* [WHAT THIS TASK INVOLVES]: Retype exactly the lines from the line containing "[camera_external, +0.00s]" through the line containing "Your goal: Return", both included, and nothing more; skip the pictures.

Robot trajectory data
## begin
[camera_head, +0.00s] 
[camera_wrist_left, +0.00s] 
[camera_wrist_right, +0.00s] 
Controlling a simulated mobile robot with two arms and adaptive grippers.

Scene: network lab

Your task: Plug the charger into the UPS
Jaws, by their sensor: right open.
## end
## begin
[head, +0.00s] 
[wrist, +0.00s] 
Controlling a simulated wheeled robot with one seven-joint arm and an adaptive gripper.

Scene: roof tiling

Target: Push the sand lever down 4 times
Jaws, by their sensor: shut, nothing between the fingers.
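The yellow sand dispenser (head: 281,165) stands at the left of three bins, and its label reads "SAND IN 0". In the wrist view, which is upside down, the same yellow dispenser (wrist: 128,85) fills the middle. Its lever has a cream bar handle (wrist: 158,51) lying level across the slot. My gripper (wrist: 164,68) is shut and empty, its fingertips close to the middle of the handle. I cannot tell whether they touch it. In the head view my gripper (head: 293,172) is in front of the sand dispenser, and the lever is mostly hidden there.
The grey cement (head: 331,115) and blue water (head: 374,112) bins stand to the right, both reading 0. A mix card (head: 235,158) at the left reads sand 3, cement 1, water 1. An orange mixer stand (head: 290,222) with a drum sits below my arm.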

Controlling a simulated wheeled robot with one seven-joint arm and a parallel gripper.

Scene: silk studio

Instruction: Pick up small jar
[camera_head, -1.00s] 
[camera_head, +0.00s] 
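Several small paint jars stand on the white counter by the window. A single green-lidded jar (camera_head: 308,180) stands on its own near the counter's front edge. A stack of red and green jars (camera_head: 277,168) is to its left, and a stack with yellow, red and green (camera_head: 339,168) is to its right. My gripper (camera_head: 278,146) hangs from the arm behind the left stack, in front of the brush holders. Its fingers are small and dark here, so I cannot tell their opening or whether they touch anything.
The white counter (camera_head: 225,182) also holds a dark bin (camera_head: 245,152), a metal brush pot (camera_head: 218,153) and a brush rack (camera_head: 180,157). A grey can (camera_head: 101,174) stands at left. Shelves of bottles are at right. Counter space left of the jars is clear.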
## end
## begin
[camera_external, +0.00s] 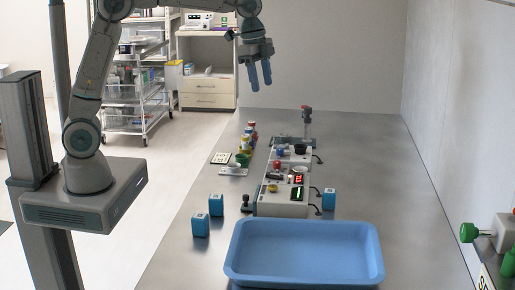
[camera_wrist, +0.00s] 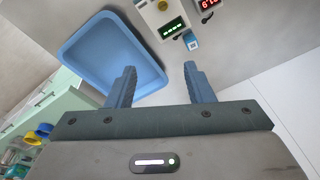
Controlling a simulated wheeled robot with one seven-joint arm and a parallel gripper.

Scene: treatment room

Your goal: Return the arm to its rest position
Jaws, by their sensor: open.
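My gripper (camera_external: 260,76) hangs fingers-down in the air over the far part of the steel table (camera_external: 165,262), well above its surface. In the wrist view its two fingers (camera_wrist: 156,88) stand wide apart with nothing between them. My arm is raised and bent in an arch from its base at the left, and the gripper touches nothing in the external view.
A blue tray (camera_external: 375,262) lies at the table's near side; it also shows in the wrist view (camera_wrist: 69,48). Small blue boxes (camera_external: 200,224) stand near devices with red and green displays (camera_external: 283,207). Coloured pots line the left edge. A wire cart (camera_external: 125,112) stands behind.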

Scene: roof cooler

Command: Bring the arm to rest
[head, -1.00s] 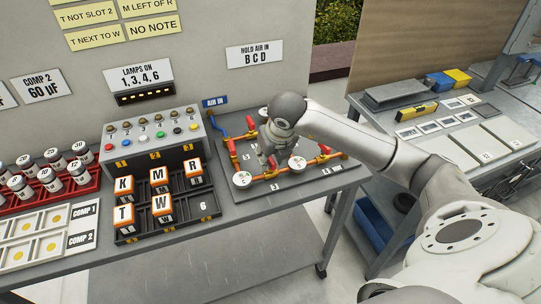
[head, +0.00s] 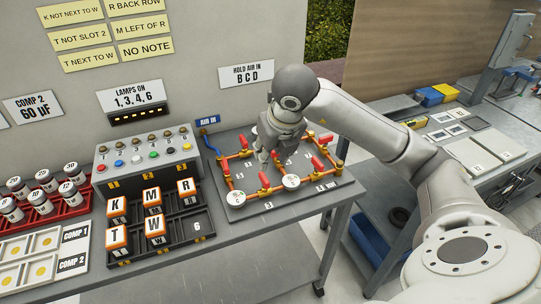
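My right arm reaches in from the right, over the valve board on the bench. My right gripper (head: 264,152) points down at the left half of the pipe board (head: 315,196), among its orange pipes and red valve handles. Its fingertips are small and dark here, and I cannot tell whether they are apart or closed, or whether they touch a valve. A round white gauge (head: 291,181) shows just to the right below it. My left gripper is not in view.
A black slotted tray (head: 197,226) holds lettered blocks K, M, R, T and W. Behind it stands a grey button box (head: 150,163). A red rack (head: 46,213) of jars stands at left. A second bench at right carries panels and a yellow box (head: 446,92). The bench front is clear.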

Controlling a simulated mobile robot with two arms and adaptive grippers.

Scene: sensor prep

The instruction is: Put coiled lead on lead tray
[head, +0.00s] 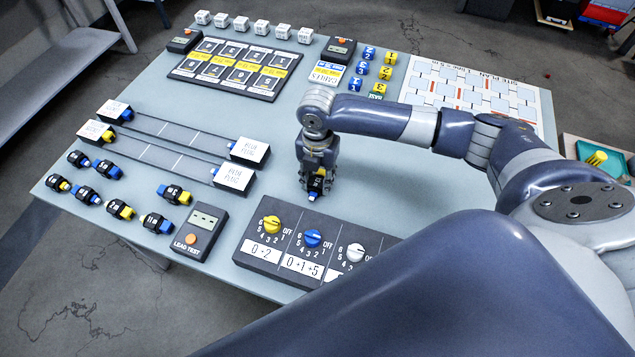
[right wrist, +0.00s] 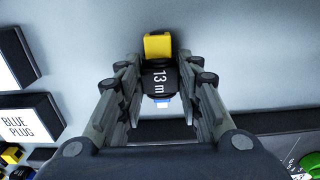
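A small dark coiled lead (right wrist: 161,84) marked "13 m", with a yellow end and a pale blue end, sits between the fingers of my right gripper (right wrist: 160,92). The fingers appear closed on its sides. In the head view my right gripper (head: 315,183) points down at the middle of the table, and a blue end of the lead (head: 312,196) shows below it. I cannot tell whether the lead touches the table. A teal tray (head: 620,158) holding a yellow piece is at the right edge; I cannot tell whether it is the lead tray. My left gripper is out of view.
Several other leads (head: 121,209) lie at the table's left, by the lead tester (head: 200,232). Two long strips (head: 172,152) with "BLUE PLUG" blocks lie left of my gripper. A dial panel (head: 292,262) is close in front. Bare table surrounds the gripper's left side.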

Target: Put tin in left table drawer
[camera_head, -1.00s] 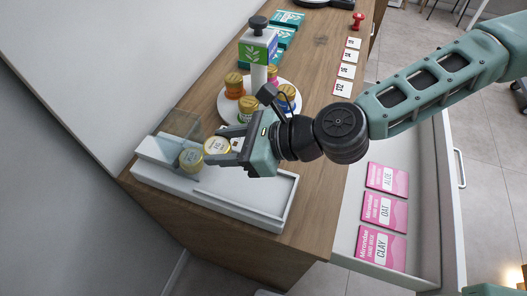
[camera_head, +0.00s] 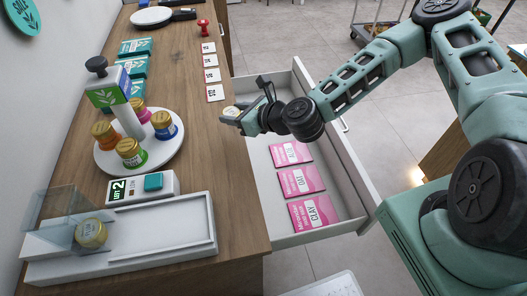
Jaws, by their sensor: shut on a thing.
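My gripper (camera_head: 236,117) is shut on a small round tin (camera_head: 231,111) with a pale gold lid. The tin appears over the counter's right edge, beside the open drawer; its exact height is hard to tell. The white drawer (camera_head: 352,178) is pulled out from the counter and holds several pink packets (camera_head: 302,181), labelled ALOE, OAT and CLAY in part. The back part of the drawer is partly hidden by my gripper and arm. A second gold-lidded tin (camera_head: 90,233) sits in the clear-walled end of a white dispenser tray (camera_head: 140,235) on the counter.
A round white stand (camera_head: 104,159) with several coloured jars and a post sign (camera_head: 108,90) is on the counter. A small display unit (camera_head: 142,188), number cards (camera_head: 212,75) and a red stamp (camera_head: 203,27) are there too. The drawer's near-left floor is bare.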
## end
* [THE RESPONSE]:
[camera_external, +0.00s] 
[camera_wrist, +0.00s] 
Controlling a simulated wheeled robot with one seven-joint arm and a parallel gripper.

Scene: treatment room

Your goal: Return the arm to its rest position

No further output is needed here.